→ **WHAT THE TASK ASKS**
Identify the lines that contain the word "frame", then copy them.

→ **SUPPLIED DATA**

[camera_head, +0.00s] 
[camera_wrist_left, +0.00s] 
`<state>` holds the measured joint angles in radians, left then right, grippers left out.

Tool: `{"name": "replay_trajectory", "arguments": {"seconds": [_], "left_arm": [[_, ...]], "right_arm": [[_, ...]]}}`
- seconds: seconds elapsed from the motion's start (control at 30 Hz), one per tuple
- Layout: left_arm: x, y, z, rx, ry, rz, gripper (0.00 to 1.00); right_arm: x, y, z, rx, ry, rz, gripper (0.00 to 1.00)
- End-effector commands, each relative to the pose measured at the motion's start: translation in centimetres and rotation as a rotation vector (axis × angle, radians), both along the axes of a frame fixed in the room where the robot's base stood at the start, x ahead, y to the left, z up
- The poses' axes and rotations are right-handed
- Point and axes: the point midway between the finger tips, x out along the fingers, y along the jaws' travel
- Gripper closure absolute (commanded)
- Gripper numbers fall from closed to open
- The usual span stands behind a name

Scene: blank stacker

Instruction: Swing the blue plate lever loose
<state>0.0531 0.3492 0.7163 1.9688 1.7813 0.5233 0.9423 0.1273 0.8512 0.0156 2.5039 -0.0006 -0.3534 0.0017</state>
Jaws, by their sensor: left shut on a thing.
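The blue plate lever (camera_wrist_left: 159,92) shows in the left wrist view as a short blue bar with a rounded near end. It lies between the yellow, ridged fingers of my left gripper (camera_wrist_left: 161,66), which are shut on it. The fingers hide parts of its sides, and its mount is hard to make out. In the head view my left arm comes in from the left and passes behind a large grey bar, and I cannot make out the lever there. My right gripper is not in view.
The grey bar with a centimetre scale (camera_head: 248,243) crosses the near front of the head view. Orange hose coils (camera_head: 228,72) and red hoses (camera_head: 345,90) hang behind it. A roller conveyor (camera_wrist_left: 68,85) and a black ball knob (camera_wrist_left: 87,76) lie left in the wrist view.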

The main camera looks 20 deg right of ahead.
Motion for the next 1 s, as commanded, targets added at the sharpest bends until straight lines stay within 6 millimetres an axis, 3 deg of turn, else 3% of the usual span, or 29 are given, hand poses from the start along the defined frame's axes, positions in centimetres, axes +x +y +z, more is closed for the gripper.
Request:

→ **ANSWER TO THIS TASK**
- End-effector commands, each relative to the pose measured at the motion's start: translation in centimetres and rotation as a rotation vector (axis × angle, radians), both along the axes of a frame fixed in the room where the robot's base stood at the start, x ahead, y to the left, z up
Motion for the next 1 s, as commanded, targets added at the sharpest bends until straight lines stay within 6 millimetres an axis, 3 deg of turn, else 3% of the usual span, or 29 are given, hand poses from the start along the defined frame's axes, positions in centimetres, axes +x +y +z, more is closed for the gripper.

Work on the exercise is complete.